▶ [PROVIDED RECORDS]
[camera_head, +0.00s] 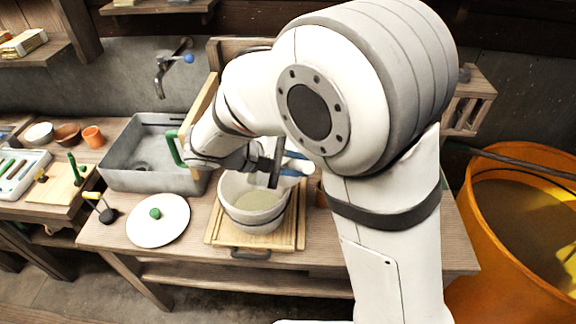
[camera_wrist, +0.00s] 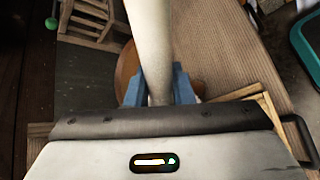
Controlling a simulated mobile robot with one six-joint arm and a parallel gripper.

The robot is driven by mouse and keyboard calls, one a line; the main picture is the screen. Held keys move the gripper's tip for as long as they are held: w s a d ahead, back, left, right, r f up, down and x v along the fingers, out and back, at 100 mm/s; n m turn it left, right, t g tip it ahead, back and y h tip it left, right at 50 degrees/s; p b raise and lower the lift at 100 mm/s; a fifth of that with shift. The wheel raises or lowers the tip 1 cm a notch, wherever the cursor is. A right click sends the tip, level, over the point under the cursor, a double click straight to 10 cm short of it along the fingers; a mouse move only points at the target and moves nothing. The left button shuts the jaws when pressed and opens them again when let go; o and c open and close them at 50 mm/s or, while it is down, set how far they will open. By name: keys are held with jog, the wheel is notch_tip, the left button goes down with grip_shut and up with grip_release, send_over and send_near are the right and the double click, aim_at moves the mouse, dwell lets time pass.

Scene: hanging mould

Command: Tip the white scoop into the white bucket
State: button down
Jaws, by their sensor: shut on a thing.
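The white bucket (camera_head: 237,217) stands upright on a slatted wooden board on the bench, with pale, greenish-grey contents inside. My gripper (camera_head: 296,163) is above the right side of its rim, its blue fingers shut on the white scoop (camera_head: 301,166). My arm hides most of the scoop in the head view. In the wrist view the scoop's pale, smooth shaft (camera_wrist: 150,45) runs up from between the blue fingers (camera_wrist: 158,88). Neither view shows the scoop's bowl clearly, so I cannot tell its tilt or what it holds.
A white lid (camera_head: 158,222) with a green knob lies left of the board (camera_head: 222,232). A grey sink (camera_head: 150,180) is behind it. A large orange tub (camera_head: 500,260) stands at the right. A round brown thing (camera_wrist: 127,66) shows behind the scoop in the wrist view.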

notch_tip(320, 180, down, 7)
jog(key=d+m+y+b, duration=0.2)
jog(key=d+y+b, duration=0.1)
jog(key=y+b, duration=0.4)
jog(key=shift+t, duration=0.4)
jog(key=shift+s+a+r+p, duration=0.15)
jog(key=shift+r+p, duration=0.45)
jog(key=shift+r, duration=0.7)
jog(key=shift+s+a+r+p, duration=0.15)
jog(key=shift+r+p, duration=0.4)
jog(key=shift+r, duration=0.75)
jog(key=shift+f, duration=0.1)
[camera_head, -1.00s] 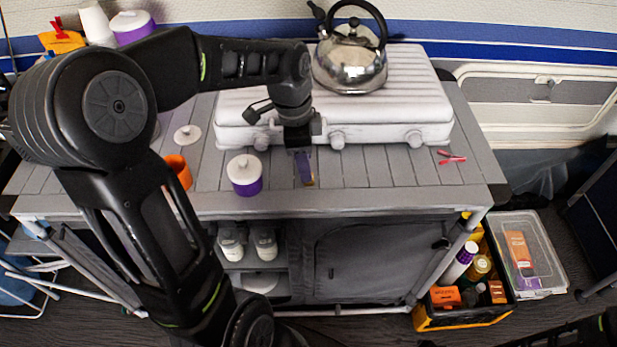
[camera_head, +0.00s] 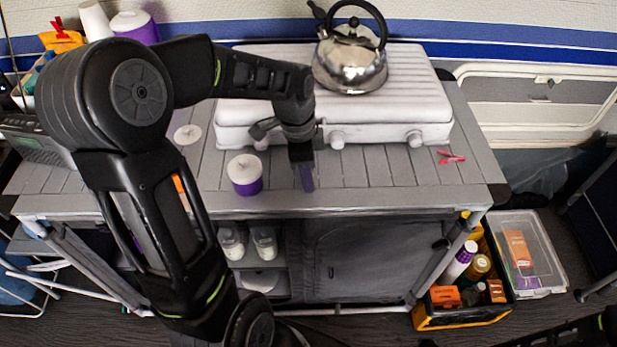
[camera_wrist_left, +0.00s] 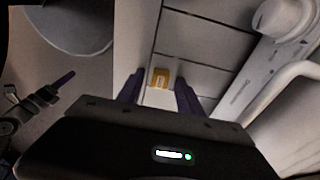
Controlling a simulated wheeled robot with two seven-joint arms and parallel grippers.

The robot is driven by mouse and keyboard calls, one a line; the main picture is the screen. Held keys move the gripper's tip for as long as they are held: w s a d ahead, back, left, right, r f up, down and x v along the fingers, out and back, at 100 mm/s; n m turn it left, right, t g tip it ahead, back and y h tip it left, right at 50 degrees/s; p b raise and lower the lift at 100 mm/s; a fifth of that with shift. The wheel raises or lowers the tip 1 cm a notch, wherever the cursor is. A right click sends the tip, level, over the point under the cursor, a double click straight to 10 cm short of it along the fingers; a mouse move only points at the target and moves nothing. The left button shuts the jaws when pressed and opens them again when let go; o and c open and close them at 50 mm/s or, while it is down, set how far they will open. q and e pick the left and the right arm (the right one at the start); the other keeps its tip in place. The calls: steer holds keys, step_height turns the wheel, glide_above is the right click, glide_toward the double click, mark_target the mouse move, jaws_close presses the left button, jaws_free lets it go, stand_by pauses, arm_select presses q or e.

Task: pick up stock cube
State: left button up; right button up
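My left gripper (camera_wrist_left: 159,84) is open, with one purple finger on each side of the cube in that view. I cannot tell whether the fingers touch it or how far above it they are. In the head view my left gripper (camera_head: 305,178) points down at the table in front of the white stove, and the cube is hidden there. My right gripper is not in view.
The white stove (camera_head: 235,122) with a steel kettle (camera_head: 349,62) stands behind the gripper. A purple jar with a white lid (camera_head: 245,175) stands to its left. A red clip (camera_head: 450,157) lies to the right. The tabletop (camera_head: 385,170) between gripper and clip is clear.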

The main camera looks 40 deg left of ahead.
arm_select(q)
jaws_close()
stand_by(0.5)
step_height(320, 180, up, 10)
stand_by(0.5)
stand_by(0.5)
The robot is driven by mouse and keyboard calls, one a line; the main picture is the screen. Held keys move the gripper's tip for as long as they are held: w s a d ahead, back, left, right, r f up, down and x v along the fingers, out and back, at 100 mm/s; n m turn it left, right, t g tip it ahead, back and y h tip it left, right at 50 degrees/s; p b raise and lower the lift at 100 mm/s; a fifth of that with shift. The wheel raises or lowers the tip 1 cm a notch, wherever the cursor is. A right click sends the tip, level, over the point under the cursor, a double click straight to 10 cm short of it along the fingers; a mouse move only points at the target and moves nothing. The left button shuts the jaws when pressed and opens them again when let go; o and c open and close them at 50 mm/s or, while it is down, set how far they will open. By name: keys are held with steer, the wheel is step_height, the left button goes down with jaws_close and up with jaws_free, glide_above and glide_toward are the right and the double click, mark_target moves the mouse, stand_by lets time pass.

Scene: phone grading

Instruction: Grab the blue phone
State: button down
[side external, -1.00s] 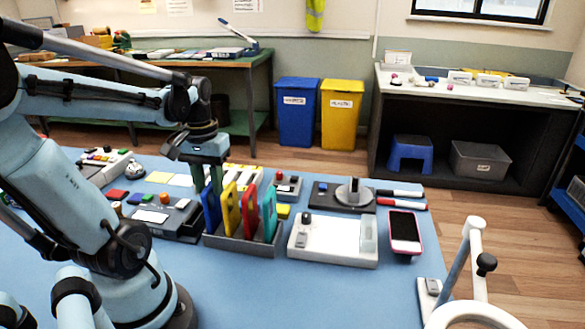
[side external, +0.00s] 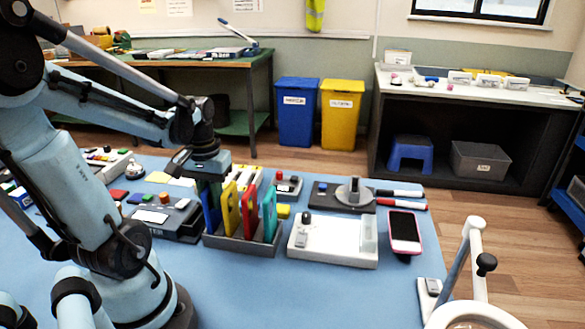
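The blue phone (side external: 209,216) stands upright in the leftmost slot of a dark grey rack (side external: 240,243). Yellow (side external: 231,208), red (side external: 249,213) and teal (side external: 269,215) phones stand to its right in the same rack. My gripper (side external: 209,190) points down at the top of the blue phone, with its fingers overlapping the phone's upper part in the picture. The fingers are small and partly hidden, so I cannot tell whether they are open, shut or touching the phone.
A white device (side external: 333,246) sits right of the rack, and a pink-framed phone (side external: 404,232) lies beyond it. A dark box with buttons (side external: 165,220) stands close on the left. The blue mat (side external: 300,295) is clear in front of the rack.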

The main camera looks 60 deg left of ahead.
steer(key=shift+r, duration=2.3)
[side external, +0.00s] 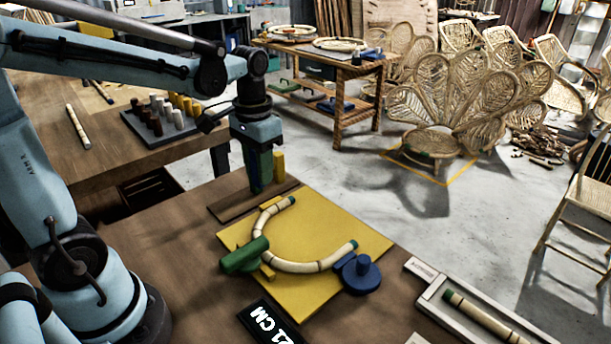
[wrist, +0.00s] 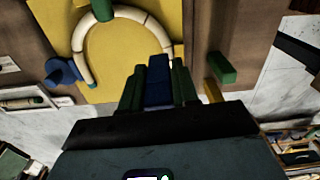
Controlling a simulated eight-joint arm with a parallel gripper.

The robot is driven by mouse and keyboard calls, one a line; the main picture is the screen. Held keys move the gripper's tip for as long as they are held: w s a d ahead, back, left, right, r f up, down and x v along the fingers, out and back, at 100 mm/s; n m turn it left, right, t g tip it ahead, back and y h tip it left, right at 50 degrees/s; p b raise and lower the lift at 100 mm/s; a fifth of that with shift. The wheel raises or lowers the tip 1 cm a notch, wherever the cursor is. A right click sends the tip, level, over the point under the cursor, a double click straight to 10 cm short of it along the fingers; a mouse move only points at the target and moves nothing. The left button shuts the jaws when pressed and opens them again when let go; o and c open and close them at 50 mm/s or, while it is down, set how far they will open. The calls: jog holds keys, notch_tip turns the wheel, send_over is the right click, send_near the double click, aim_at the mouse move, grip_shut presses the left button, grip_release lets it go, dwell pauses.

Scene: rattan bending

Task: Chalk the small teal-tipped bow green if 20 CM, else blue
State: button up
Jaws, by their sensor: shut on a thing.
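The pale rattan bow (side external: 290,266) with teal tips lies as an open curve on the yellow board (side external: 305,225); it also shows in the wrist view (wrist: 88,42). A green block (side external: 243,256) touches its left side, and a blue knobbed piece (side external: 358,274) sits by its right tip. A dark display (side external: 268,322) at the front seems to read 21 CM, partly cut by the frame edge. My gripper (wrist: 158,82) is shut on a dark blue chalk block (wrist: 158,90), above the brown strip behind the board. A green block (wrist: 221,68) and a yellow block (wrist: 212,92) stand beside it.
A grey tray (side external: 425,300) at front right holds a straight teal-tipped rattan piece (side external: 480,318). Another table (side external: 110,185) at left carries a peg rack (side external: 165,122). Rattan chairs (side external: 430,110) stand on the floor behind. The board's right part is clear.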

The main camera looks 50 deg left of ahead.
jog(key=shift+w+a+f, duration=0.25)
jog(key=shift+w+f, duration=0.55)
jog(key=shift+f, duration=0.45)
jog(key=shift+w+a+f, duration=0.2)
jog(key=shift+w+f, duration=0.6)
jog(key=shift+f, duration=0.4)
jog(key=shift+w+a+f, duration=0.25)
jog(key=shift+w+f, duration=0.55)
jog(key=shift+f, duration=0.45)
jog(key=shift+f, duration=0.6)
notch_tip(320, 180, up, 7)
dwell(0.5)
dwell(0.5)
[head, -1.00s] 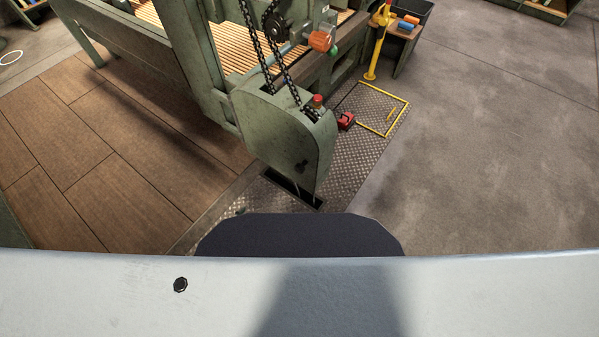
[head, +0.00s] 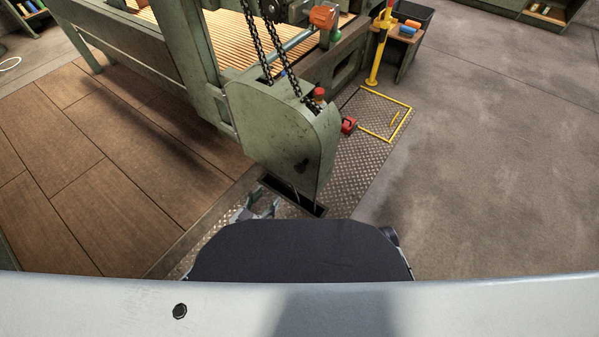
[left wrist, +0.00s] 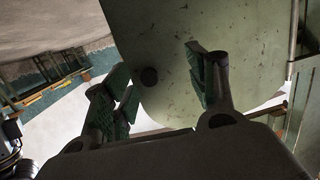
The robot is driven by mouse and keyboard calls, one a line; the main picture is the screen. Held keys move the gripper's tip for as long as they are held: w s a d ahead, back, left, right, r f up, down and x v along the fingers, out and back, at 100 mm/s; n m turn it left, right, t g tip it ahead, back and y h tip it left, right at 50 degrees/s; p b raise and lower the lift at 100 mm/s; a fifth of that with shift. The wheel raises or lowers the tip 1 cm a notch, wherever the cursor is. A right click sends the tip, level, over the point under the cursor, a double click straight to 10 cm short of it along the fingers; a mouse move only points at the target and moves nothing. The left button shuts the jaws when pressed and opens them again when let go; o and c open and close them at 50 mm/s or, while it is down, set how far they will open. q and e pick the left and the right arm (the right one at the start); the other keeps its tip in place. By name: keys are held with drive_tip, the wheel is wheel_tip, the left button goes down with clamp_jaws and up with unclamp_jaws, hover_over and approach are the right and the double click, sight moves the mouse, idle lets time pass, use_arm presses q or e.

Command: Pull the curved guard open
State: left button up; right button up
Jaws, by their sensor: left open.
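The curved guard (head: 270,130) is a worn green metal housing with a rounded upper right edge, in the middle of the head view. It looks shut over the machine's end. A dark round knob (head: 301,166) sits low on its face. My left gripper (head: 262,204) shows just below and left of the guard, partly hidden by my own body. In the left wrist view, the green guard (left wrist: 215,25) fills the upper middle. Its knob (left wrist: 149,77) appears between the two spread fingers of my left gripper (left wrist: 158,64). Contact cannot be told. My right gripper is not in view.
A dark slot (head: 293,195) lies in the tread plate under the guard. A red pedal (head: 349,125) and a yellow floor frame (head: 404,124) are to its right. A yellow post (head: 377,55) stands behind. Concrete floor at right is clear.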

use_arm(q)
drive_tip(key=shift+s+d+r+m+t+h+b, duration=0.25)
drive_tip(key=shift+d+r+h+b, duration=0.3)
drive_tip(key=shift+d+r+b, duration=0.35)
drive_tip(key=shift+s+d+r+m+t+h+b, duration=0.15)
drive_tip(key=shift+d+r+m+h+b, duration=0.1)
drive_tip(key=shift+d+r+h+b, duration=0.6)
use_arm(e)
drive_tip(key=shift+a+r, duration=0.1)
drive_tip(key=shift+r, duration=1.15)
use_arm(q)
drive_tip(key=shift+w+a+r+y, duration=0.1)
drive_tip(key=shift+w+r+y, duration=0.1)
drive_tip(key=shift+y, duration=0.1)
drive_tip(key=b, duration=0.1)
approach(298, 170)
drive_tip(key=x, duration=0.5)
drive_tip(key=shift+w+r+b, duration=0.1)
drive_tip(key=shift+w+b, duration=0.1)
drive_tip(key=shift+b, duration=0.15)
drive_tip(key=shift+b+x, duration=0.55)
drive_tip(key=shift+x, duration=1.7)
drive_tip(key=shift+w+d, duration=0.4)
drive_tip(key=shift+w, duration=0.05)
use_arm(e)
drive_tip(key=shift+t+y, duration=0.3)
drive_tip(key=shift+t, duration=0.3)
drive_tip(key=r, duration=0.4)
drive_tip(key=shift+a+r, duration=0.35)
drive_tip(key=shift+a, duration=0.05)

▶ [EXERCISE REQUIREMENTS] Find every line above that contains the word "joint", and return each one.

▶ [EXERCISE ANSWER]
Controlling a simulated mobile robot with one six-joint arm and a parallel gripper.
Controlling a simulated wheeled robot with two seven-joint arms and parallel grippers.
Controlling a simulated eight-joint arm with a parallel gripper.

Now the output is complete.